Dans certains projets, comme pour la première boulangerie Liberté, des surprises se révèlent. Ici, des carreaux peints au plafond ont été découverts et mis en valeur dans la nouvelle architecture. Chez Halo, c’est la verrière qui a fait l’objet de toute leur attention. Restaurée, elle permet de conserver l’âme du bâtiment, de le garder dans son jus, d’une certaine façon. Encore une fois ici, la notion de contraste se fait alors capitale dans cette réunion entre passé, présent et futur. Toujours chez Halo, le mobilier ultracontemporain en acier inoxydable vient s’opposer aux murs ici laissés à nu, faisant entrer en dialogue l’histoire des lieux et celle qui s’écrit aujourd’hui.

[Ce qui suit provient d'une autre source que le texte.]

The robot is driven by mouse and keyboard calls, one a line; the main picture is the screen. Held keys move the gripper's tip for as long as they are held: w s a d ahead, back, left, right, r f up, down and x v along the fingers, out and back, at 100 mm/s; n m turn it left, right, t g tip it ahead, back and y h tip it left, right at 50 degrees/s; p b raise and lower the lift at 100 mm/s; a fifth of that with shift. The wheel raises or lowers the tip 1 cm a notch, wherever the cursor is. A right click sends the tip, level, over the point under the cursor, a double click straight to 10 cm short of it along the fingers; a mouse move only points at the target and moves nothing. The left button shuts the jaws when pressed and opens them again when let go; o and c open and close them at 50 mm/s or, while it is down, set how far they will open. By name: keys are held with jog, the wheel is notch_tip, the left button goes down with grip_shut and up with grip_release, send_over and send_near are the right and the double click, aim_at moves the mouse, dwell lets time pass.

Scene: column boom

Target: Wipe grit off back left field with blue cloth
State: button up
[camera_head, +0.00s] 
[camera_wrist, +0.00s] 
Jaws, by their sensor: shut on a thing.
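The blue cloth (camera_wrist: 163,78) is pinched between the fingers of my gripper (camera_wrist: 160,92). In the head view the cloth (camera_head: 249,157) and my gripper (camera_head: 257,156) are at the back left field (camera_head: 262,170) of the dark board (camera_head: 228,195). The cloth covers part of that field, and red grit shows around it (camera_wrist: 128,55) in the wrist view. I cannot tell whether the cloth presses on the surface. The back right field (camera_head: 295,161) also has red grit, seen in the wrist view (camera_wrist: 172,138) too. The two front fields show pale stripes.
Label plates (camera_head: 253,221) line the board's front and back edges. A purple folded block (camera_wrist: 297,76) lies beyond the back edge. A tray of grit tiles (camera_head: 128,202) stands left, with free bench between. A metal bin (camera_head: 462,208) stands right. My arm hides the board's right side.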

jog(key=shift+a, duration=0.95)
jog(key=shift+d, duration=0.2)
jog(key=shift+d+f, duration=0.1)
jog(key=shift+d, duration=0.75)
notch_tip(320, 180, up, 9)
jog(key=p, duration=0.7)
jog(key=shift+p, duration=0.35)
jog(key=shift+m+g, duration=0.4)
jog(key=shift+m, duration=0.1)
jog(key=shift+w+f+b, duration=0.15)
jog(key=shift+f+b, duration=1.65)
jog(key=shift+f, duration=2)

Le dernier pan de l’ADN pluriel de Mur.Mur réside sans équivoque dans son amour du silence. La plupart de ses espaces se caractérisent par un certain dépouillement, une sobriété. Les accents sont alors conférés par la matière, sa texture, sa couleur, sa finition. « Benoît et moi partageons cette volonté d’imposer un rythme à notre architecture. Et cela implique également des silences, mais aussi des perspectives. Notre vision est celle d’architectes, nous souhaitons créer une fluidité. Certains qualifient notre vision de punk, mais en réalité c’est dans notre nuance, notre désir de ne pas trop en faire, de ne pas en rajouter, que se manifeste notre radicalité. La matière est instrumentale à cela, elle confère son identité, son âme, à l’espace ».